No dimito
Desde que, en mi infancia, siendo yo acérrimo partidario del Real Madrid, mi hermano mayor me convenció por procedimiento expeditivo para que me hiciera del Atlético de Aviación he sido entusiasta sufridor de los colchoneros.
He pasado por todos los estadios posibles de afición: he ido a polvorientas gradas de general en el viejo Metropolitano, he soportado estoicamente jarros de lluvia en San Sebastián (en donde estábamos internos) para ver al Atleti ganar la Liga en 1950, le he visto aplastar al San Lorenzo de Almagro por 6-5, le he padecido a punto de bajar a Segunda. Hasta me tentó el doctor Cabeza para que entrara en la junta, lo que, dada la salud de mi cuenta corriente, no me costó gran cosa rechazar. Incluso fui socio durante años.
Últimamente hasta me he acostumbrado a ver que pierde la Liga y que me propina unos disgustos tremendos. Nos embargan el césped del Calderón, las vigas tienen aluminosis, cedemos un jugador al Rayo y nos mete los goles que nos hacen perder el partido. Hasta aquí hemos llegado: me declaro vencido, pero no dimito. Un amigo mío madridista decía hace poco que, ahora que estoy hecho a perder, no debo quedarme a ver cómo gana el Atleti: me debo hacer del Madrid. Pues no. Que no se preocupe, que cuando más confiados estamos sucede la catástrofe.
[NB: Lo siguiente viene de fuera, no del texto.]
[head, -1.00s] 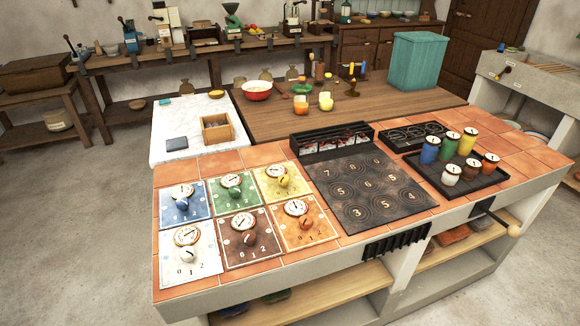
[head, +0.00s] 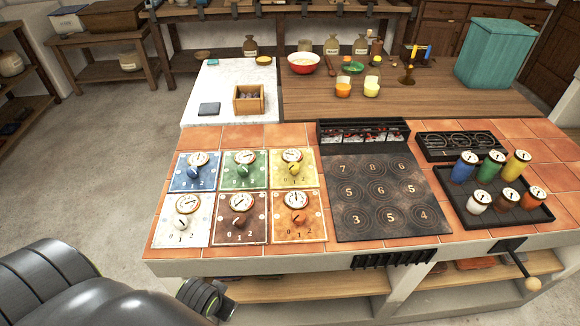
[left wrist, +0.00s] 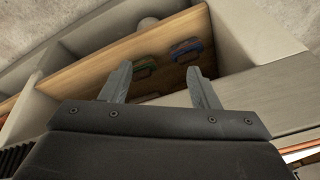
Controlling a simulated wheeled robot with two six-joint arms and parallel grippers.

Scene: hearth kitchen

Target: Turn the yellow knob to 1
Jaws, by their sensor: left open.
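The yellow knob (head: 291,169) sits on the yellow panel (head: 309,180), top right of the group of dial panels on the tiled counter. A round white gauge is above it, and the digits 0, 1 and 2 are around it. The knob's exact pointing is too small to tell. My left arm comes in at the lower left of the head view, in front of the counter and well away from the knob. In the left wrist view my left gripper (left wrist: 160,85) is open and empty, facing the counter's lower shelf. My right gripper is not in view.
Blue (head: 194,172), green (head: 240,171), white (head: 184,222), brown (head: 240,219) and orange (head: 298,217) knobs surround the yellow one closely. A dark numbered hob (head: 385,195) lies to the right. The counter's front edge (head: 300,263) stands between my left arm and the panels.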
Entonces llega don Jesús Gil —que rara vez me decepciona- y en su teléfono caliente pone a jugadores, entrenador, equipo y botas a caer de un burro. Muy bien. Pues ya no dimito. Gane o pierda seguiré fiel a mi colchón. Sólo trazaré la línea de mi disidencia en la puerta del estadio si Gil, un día, para acceder a él, me exige un canon nuevo con el que financiar su campaña electoral hacia La Moncloa. Y eso no. Presidente (de mi club), cuando quiera; alcalde mayor, no.